I wouldn't want the people I care about to; be unmanageably stressed, take harmful drugs, drink excessive amounts of alcohol or have an unhealthy lifestyle, because I don't want them to be ill or die. If I express myself but that's what they still choose to do, then that's their choice. I still love and support them because my feelings for them are not conditional.

At the end of the day we are all in a position of being role models. My best friend has put on a large amount of weight in the last few years. We used to sit in and have a natter with hot chocolates and biscuits. When we arrange to catch up now I plan routes for us to walk our dogs and bring an extra bottle of water for him. I've never said anything about his weight but he's happy when we've had a good power walk. That's all I care about.

I don't feel directly saying anything negative ever really helps a situation. If someone wants to make a change they need to trust you and not feel judged. It's one thing to say 'I'd really enjoy your company if you came on a cycle with me' and whole other to say something derogatory.

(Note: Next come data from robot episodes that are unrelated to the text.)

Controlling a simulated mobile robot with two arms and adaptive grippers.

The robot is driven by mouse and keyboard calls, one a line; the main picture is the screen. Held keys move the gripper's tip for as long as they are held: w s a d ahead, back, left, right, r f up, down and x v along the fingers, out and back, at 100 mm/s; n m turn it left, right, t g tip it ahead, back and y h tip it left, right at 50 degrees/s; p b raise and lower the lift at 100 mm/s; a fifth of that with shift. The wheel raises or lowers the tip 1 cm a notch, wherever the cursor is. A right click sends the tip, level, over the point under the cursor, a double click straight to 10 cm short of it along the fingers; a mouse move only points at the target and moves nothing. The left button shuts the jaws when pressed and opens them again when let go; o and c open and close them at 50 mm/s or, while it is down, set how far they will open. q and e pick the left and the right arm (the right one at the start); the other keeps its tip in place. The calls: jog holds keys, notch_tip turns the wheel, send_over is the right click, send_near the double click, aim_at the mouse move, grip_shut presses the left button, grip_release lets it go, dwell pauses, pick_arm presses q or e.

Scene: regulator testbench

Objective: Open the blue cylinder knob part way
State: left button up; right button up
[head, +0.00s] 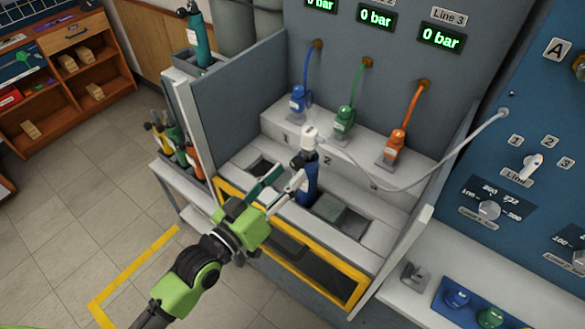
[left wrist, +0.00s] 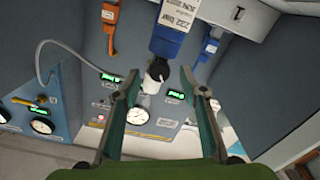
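The blue cylinder (head: 308,186) stands upright in the bench's front trough, with a dark collar and a white fitting (head: 310,134) on top. A grey hose runs from that fitting to the right panel. The cylinder (left wrist: 168,40) also shows upside down in the left wrist view, with a white label and a white fitting (left wrist: 158,69) with a dark part below it. My left gripper (head: 292,172) is just left of the cylinder's upper part. Its fingers are apart in the left wrist view (left wrist: 158,75), with nothing visibly clamped between them. My right gripper is out of view.
Blue (head: 298,98), green (head: 345,118) and orange (head: 396,143) connectors with hoses sit on the ledge behind. A yellow-framed front panel (head: 290,250) and side walls bound the bench. Spare cylinders (head: 175,140) stand at the left.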

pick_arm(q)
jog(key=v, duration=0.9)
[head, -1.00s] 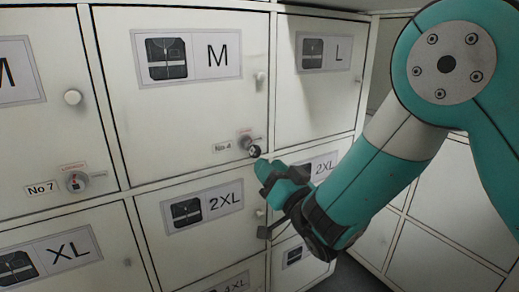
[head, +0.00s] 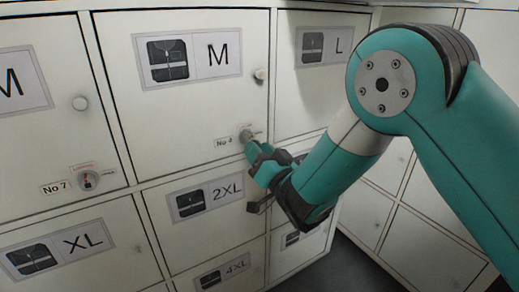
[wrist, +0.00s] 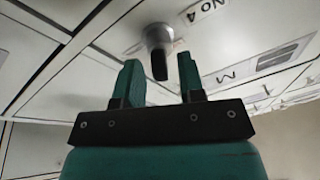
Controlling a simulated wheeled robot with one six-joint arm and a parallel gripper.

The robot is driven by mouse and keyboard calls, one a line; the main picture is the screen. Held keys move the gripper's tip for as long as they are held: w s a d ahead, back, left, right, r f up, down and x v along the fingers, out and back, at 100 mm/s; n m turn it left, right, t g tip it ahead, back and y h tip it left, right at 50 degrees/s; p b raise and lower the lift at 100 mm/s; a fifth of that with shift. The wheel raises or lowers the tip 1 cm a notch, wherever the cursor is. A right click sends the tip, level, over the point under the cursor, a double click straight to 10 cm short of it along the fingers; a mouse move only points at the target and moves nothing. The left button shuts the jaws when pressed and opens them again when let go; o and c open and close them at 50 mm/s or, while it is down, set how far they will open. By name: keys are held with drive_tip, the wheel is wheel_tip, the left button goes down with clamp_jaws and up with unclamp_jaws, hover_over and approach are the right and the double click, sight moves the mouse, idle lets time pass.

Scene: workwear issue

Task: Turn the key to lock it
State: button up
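The lock (head: 246,134) sits at the lower right of the locker door labelled "No 4", under an M sign. In the wrist view the grey lock barrel (wrist: 157,35) points towards me, with a dark flat key (wrist: 159,66) standing out of it. My gripper (head: 254,152) is at this lock and hides the key in the head view. In the wrist view my gripper (wrist: 159,60) is open. Its two teal fingers stand on either side of the key, with a visible gap on each side.
The No 7 lock (head: 88,181) is on the door to the left. A round knob (head: 261,75) sticks out above the No 4 lock. The 2XL door (head: 160,222) lies flat below. Floor (head: 350,262) shows at the lower right.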

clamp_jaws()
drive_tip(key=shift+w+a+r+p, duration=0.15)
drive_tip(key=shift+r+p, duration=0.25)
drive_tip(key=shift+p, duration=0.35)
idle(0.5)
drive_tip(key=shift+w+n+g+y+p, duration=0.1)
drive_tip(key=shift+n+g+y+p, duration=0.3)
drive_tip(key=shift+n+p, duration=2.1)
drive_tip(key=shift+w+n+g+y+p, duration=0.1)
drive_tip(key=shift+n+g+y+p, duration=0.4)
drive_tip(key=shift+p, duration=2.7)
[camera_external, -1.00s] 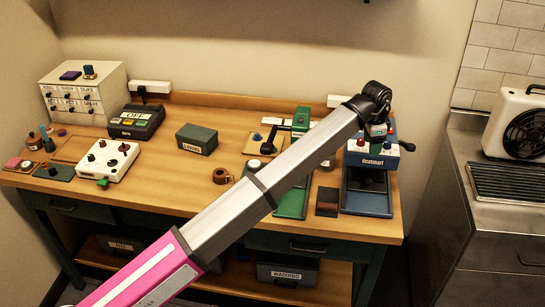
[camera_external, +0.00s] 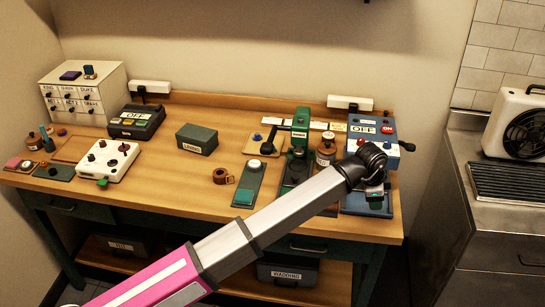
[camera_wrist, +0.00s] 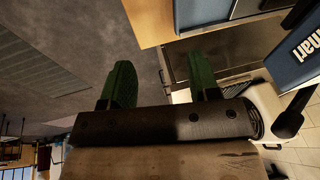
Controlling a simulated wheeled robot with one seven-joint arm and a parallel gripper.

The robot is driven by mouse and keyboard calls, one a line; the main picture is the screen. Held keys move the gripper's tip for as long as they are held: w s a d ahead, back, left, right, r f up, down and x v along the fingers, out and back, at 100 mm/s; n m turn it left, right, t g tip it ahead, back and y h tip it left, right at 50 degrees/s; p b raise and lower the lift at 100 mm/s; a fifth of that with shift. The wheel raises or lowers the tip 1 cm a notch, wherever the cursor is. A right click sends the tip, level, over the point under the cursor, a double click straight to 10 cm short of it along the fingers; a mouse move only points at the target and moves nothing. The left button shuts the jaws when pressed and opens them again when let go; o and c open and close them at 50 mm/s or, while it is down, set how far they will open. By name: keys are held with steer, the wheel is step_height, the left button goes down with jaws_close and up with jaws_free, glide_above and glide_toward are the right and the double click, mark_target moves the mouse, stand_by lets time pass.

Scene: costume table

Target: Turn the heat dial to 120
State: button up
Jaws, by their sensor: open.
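The blue heat press (camera_external: 407,135) stands at the right end of the bench.
A green press (camera_external: 299,134) and a brown bottle (camera_external: 325,152) stand left of the blue press. A white box with knobs (camera_external: 108,160) and a dark OFF device (camera_external: 137,121) are at the left. A steel counter (camera_external: 480,208) with a heater stands right, across a gap.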

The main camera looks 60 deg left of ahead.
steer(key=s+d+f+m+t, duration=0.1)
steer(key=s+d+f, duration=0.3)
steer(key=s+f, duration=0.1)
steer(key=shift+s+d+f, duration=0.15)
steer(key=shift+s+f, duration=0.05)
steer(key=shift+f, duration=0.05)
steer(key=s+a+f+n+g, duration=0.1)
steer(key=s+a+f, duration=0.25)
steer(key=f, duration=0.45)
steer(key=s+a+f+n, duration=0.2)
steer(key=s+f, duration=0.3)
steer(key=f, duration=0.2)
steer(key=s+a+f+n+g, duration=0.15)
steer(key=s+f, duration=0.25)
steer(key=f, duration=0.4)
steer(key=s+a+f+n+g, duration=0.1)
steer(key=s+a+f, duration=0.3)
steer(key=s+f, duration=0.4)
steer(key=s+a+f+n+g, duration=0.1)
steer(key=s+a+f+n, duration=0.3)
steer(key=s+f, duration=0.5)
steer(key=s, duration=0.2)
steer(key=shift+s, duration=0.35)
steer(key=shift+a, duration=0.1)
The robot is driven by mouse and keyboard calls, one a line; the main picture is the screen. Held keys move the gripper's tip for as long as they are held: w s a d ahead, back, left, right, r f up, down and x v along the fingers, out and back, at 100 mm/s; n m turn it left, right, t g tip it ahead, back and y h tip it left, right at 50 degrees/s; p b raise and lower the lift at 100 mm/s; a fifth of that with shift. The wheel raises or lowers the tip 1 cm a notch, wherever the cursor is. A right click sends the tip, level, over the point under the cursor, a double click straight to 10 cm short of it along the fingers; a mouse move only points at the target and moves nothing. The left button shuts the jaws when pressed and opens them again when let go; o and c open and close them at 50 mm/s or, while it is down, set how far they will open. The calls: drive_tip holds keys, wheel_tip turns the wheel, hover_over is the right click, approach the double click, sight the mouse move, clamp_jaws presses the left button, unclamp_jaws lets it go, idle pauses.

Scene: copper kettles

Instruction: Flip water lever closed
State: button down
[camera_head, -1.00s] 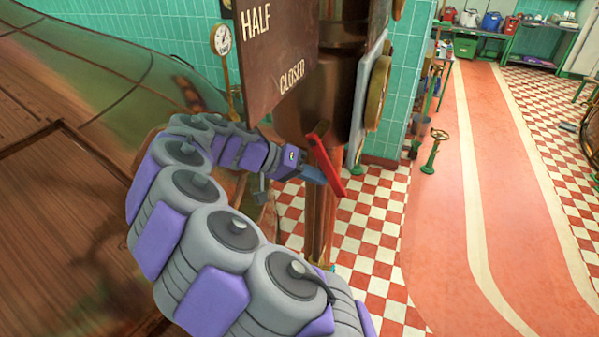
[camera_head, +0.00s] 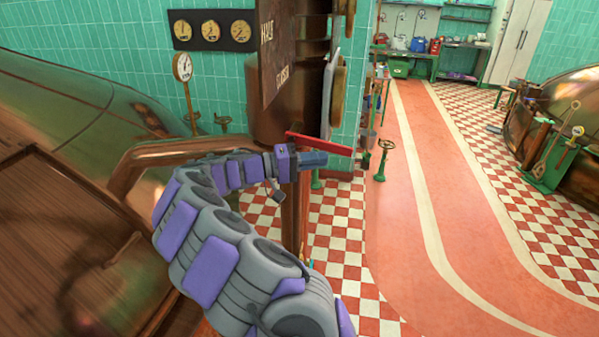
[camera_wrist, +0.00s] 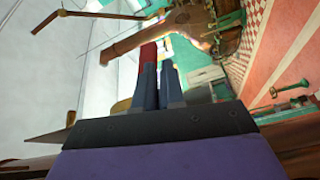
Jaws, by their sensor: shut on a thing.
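The water lever is a red bar (camera_head: 322,144) in front of the copper column, below a rusty sign (camera_head: 283,55) lettered "HALF" and "CLOSED". In the head view it runs from above my gripper to the right, tilted slightly down. My gripper (camera_head: 318,159) reaches it from the left, just under the bar. In the wrist view the red lever (camera_wrist: 149,56) stands at the fingertips, and the two blue fingers (camera_wrist: 158,78) are close together on it. The fingers hide the part of the lever where they grip.
A copper pipe (camera_head: 160,153) and a large copper kettle (camera_head: 70,85) lie to the left. The red walkway (camera_head: 400,215) beyond is clear.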

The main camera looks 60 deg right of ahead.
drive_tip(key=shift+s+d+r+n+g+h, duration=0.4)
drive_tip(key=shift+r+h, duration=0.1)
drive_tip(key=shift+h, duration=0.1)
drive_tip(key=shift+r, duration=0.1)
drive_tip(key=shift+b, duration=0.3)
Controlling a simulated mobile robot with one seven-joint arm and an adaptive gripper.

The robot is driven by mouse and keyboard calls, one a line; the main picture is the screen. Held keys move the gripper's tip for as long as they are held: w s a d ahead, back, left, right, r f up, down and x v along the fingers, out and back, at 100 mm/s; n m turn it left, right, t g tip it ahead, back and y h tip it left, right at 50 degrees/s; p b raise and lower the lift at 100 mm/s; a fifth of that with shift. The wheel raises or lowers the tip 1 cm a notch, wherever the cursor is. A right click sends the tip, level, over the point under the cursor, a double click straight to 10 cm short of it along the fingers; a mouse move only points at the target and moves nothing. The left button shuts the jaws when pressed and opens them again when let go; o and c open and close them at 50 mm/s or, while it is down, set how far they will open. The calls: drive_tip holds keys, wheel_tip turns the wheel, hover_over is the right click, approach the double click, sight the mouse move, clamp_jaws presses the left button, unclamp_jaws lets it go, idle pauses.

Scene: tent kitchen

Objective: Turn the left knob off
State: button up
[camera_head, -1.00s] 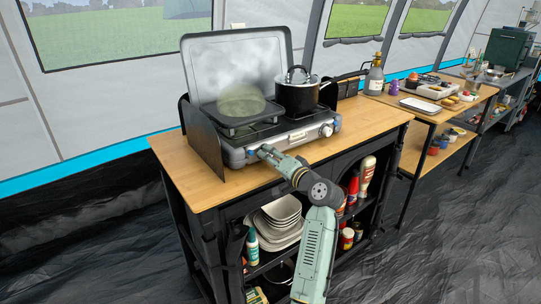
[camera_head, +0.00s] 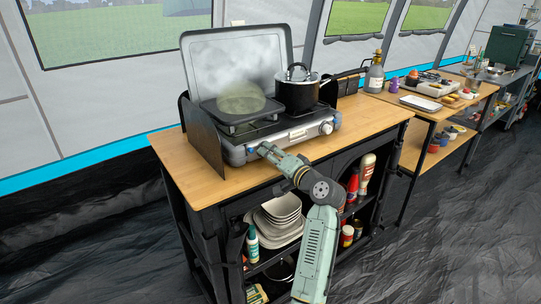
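A camping stove (camera_head: 285,137) with a raised grey lid stands on the wooden counter. Its right knob (camera_head: 326,128) is in plain view on the front panel. The left knob (camera_head: 251,149) shows only in part, as a small bluish bit at the panel's left end. My gripper (camera_head: 262,147) is right at that left knob, reaching in from the lower right. At this size I cannot tell whether its fingers touch the knob or are open or shut. A pan (camera_head: 240,106) with a pale haze above it sits on the left burner. A lidded black pot (camera_head: 297,92) sits on the right burner.
Bare wood (camera_head: 196,176) lies at the counter's left. Dark side panels (camera_head: 203,142) flank the stove. The shelves below hold stacked plates (camera_head: 279,216) and bottles.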

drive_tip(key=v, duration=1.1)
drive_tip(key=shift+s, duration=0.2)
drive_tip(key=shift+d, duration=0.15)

Maybe you grew up in a critical environment so it seems normal to fault find. Maybe this is an opportunity of self awareness. Does it really make anyone feel good to tear down their self worth? Constructive criticism can be used when someone says, 'do you think I could improve my approach to a healthy lifestyle'. So unless it's directly asked for, use this as a rule of thumb... opinions are like bum holes, we've all got them so we don't need to hear about it.